Intemac’s technical experts studied some 350 buildings in Lorca for which they drafted damage reports, assessed the suitability of the repairs which the technical specialists of the insured or construction companies recommended and, together with the adjusters, took part in work meetings with them where they discussed repair procedures or even structural faults and defects observed. Besides this, as we said earlier, they drew up repair plans for buildings in a state of economic ruin.

Finally, at the request of CCS, they wrote up their experience in a book which CCS published called “The Lorca earthquake. Effects on buildings.”

Via this book, CCS kept up its interest in publishing the experience of adjusters and specialists in earthquake loss events, thus following in the footsteps of the book by Higinio Arcos Trancho and María Cristina Porcu titled “Seismic movement and walled structures. Origin, impact and assessment of damage to traditional homes” which featured the experience drawn from the Mula earthquake of 1999. This was published in 2003.

In the wake of Lorca, advisory assistance from firms and technical experts for CCS adjusters has become more commonplace where structural defects and problems, geo-technics and other specialist subjects are concerned.

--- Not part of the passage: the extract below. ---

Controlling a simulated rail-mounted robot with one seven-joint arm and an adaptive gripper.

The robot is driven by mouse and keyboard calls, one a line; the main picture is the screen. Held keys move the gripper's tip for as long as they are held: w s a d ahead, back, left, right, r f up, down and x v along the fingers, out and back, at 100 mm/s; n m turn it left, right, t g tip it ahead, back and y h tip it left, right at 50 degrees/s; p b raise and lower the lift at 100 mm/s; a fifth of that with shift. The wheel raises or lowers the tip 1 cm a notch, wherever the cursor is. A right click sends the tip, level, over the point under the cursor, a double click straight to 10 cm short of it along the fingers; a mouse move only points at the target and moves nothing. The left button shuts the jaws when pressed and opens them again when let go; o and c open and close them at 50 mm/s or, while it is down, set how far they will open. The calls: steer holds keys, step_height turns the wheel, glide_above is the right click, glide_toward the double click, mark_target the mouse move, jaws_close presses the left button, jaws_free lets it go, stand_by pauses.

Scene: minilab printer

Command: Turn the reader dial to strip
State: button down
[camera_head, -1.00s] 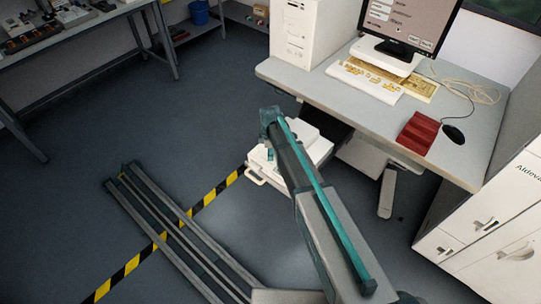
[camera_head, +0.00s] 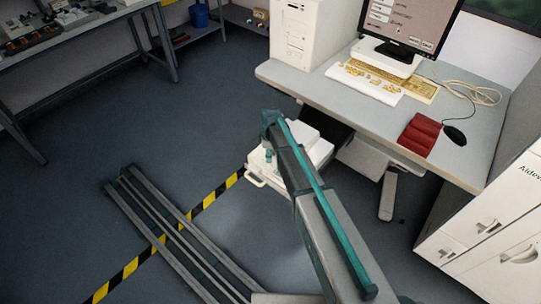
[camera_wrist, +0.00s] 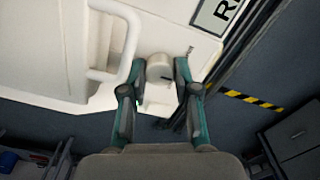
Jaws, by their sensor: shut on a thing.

At the beginning, the adjusters from Murcia Region who usually work as adjusters for the insured played no part in events, because most of the damage related to housing and they were used to performing adjustment only for industrial and business risks. The technical experts from construction companies that had won contracts for repairs and rebuilding work therefore stood in for them. Subsequently, when they observed how the damage was severe and complex, they started to accept work as adjusters acting for a party.